Like most fans of electronic dance music, the Euphoria Fest crowd is young. It’s an 18 and older festival and Morales said the largest group of fans falls into the 18-24 demographic. Very few attendees are over 30. The common thread that Morales sees in his audiences, and EDM audiences in general, is that they’re searching for some kind of connection. “Maybe they’re in a small town. Maybe they have limited means, but they’re looking for something outside of themselves,” he said.

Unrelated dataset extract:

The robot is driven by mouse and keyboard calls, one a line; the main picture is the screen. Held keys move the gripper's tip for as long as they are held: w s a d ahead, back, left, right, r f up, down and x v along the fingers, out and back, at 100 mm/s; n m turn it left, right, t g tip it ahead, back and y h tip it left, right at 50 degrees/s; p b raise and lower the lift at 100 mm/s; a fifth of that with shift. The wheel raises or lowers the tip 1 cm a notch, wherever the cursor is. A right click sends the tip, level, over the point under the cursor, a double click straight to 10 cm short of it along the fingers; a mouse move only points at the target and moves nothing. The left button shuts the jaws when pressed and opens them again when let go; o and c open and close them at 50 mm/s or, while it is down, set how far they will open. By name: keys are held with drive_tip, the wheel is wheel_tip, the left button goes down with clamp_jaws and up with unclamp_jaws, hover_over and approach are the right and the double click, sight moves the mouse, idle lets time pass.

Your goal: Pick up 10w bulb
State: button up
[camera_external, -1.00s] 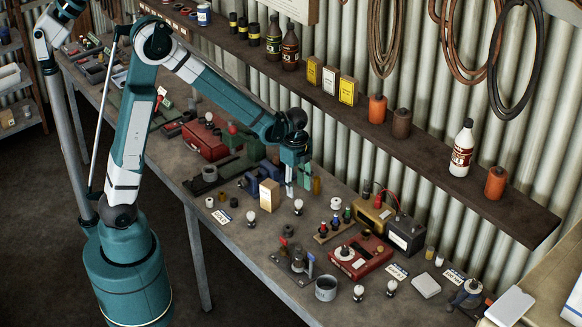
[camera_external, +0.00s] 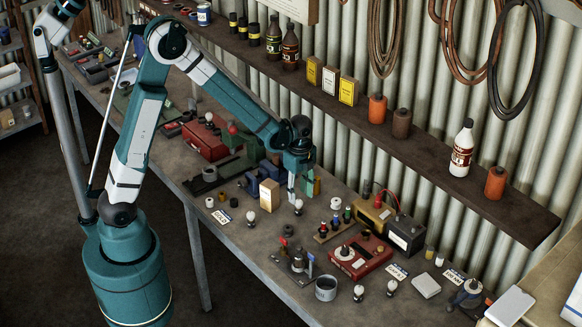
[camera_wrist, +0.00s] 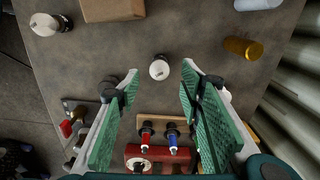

Morales thinks his audiences are trying to lose themselves in the music, and he said the widespread association of electronic dance music and hallucinogenic drugs is unfair. Euphoria Fest has a strict no tolerance policy toward drug use. Patrons are searched upon entry and signs posted throughout the fest detail the policy. Unlike raves where the music continues all night long, Euphoria Fest ends its music program at 1 a.m. nightly. “We try to create an environment where you don’t need anything,” Morales said. “We will have bars there and everything but it’s not about getting wasted and doing any of that. It’s more about the community, the experience.”

Beyond that, Morales wants to seize on what he refers to as a “global mindset” of dance music to influence his young patrons. “Because we have a young fan base I think we have a unique opportunity to do things not just for the eyes, not just for the ears, but also for the mind,” he said. Morales freely acknowledges that many Euphoria attendees are just coming for the music, to party, to have a good time, but he wants to reach those youths who are looking for something more.

“We’re trying to show them what else is out there,” he said.

Euphoria Music & Camping Festival

When: Noon to 1 a.m. Friday and Saturday.

Where: Carson Creek Ranch, 9507 Sherman Road.

Cost: General admission $54 daily, $99 2-day. VIP and limited camping passes available.